(Stored items)
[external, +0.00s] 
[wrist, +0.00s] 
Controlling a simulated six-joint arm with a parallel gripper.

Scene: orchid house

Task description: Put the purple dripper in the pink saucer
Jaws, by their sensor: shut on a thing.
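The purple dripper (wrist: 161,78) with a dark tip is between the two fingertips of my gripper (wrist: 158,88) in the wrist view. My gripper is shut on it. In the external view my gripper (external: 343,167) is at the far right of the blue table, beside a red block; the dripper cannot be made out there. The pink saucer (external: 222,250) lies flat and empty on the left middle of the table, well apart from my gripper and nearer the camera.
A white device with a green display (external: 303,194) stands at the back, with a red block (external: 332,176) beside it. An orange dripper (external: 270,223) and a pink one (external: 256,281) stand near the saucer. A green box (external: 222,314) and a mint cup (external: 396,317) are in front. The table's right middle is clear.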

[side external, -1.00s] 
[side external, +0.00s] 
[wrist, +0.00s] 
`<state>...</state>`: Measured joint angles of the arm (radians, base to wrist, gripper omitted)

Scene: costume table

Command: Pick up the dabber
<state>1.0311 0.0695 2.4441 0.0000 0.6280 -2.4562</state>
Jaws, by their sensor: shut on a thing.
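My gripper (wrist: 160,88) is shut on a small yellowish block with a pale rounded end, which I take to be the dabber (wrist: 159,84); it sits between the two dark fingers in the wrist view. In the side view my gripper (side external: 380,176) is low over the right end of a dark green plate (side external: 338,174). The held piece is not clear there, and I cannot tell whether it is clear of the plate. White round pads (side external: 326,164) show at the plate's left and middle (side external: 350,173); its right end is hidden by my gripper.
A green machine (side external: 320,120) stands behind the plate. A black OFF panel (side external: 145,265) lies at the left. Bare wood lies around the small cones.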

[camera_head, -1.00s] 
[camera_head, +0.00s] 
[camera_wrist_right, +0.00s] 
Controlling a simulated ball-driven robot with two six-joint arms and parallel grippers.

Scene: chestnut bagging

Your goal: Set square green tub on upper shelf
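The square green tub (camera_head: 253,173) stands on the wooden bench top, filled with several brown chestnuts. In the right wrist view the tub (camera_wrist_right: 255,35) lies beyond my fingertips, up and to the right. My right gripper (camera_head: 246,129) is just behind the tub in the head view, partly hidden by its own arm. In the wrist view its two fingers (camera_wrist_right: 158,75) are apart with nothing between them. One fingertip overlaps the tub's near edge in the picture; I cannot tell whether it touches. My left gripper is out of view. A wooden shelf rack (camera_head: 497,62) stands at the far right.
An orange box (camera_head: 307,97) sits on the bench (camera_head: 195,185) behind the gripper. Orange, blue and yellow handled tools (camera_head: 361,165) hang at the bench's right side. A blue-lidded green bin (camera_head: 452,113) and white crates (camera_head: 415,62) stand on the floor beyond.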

* * *

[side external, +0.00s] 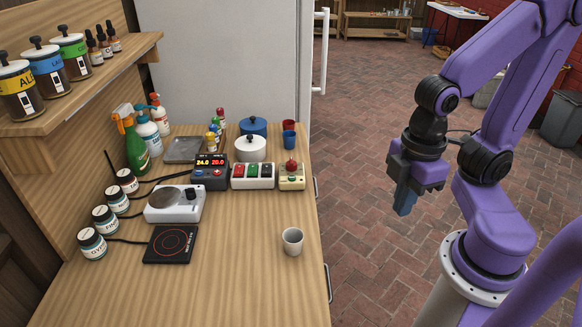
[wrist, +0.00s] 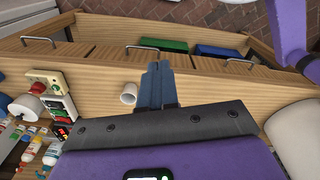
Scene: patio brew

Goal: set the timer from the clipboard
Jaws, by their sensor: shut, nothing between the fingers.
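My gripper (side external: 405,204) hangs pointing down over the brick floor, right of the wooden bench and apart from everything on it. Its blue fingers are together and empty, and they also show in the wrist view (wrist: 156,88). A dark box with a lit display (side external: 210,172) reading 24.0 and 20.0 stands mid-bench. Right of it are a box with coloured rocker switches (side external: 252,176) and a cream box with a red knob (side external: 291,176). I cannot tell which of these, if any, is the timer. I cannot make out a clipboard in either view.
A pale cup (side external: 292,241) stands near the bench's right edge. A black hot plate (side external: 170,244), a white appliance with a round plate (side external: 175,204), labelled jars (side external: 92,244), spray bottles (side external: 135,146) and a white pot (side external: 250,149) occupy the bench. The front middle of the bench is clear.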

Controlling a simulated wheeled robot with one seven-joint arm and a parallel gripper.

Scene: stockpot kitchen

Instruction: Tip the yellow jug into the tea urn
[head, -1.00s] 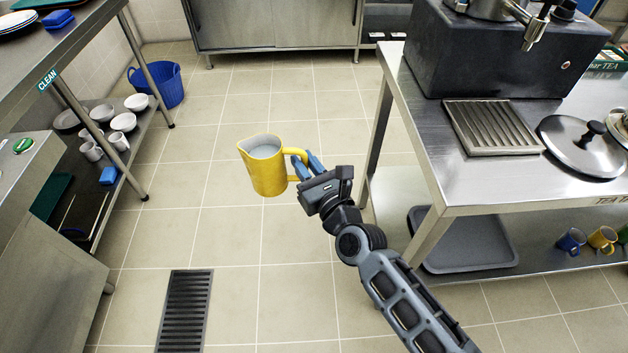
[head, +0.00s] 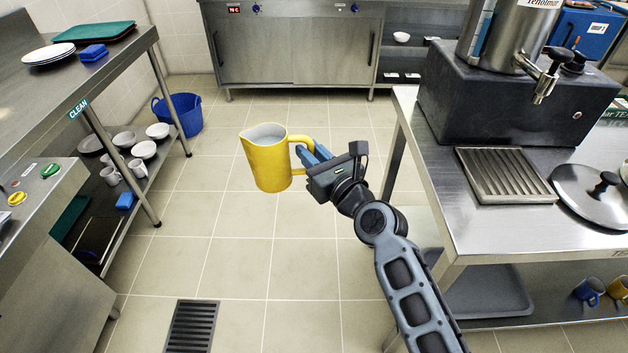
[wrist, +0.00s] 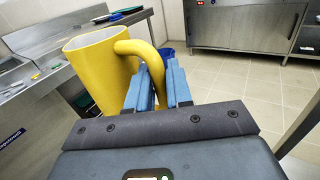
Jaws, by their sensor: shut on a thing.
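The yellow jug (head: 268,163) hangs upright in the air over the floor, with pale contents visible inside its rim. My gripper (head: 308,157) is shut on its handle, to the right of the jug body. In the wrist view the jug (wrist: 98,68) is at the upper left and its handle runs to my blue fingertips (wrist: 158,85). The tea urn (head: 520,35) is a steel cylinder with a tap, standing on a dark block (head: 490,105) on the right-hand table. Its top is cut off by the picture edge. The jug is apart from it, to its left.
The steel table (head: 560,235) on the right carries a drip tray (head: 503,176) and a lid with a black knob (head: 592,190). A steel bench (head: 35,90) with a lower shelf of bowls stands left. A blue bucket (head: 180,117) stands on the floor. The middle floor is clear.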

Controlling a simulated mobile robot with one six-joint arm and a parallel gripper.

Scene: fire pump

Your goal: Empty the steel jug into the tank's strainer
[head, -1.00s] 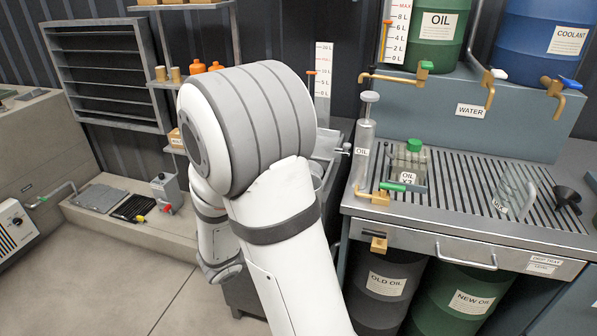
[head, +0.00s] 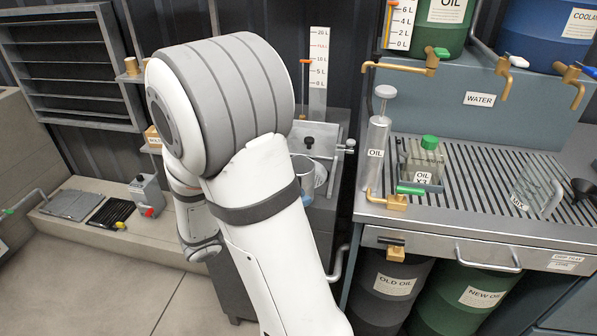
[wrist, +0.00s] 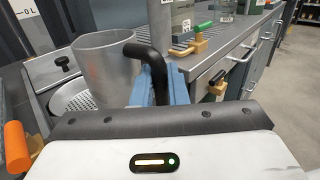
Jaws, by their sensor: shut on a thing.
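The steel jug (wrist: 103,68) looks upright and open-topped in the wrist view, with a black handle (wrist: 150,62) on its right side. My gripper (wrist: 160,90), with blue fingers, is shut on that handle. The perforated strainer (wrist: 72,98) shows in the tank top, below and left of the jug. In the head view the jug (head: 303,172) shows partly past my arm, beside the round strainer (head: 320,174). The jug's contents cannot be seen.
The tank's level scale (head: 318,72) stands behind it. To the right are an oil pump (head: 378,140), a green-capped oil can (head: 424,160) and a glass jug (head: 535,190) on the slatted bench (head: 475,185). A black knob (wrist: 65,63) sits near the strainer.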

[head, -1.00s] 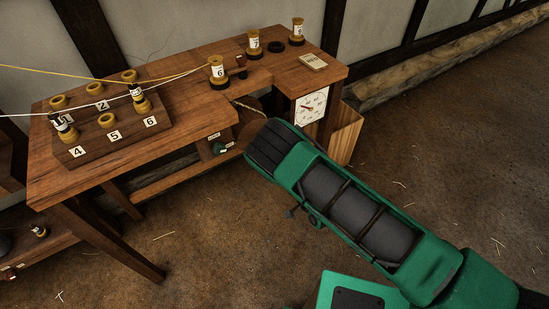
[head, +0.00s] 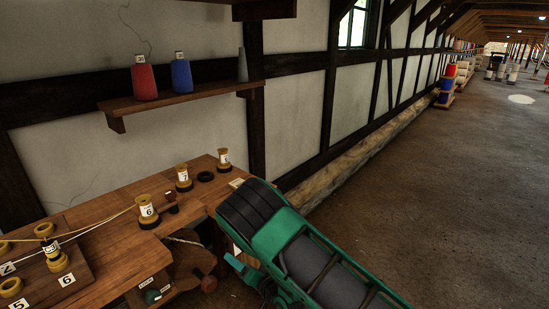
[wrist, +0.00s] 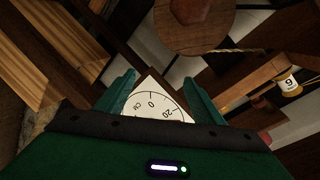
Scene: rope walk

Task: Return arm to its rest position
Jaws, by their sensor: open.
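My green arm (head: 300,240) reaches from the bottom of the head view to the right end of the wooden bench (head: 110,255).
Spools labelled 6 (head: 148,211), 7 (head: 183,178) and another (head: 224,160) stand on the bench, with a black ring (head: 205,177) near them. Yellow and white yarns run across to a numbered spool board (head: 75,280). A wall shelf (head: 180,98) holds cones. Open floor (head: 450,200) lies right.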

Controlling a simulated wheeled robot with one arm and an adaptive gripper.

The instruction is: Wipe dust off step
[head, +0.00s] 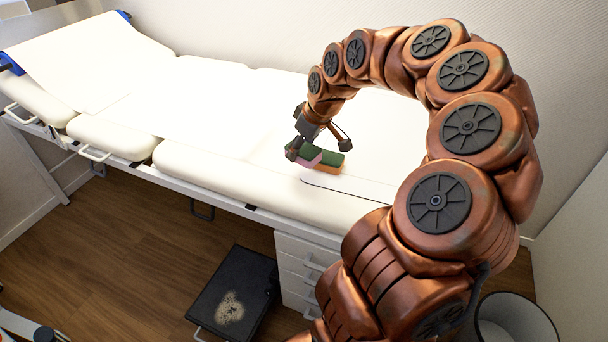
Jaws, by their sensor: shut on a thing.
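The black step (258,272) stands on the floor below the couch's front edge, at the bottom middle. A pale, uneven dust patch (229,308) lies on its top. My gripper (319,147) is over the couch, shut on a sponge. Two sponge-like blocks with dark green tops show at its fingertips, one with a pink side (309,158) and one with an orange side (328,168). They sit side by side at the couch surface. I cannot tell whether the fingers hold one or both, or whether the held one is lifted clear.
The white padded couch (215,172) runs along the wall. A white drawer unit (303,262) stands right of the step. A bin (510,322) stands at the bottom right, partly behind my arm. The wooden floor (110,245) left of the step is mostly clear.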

--

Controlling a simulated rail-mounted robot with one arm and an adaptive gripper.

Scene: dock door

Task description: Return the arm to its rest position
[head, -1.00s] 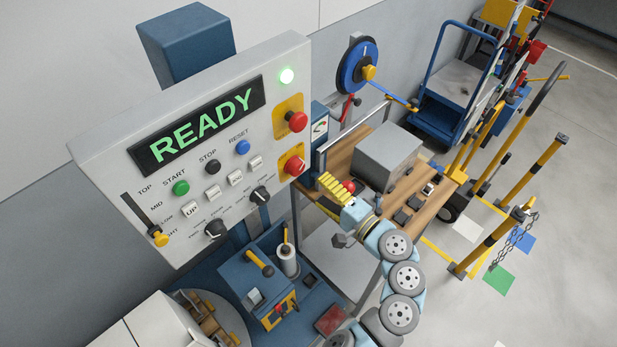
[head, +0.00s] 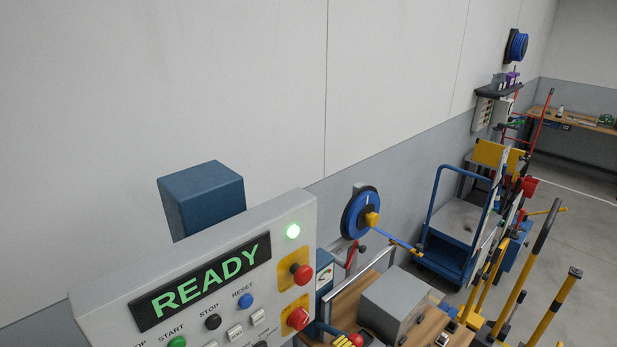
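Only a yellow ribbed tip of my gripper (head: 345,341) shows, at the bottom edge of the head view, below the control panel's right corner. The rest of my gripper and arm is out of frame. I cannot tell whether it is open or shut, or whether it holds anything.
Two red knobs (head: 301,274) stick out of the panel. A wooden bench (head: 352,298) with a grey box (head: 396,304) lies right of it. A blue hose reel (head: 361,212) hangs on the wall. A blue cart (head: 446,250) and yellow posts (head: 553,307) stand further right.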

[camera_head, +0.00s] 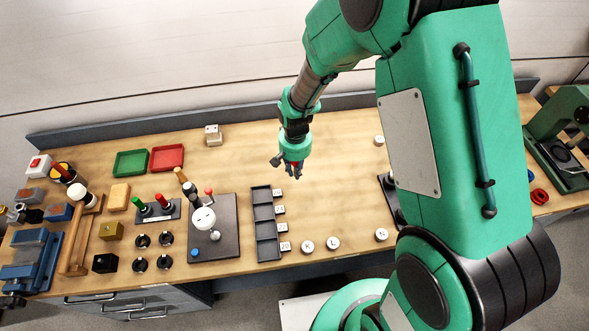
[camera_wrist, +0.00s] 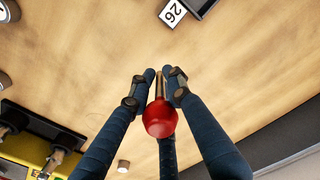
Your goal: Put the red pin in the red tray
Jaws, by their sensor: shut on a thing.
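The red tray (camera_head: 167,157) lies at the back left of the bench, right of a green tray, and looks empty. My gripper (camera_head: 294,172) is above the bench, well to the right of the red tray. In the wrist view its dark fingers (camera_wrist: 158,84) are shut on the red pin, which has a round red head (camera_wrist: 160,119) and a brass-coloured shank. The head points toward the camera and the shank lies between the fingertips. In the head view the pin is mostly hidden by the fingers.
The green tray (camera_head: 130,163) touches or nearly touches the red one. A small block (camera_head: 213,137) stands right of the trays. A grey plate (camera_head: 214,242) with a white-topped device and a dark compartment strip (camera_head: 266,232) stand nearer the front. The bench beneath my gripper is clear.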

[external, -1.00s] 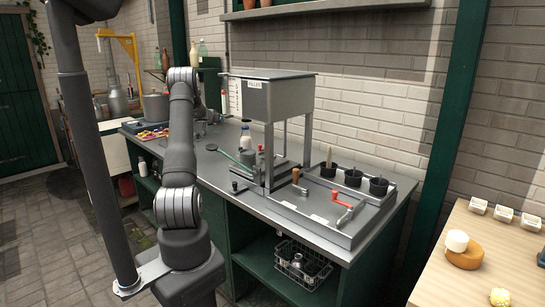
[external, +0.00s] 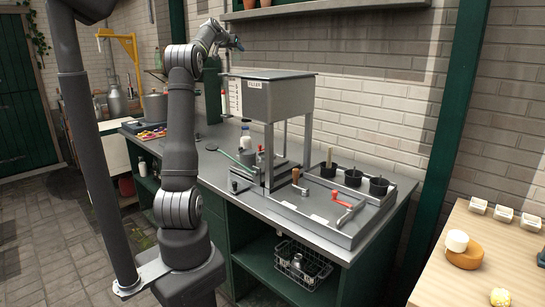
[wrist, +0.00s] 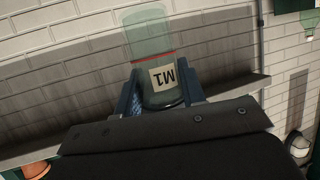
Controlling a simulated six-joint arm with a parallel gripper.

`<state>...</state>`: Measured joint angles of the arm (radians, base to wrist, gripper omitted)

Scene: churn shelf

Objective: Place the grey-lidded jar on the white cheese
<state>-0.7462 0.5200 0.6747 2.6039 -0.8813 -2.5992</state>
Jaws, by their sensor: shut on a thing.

> _Exercise brief_
Say how many lines hold the word "into", giving the number and nothing else.

> _Task result_
2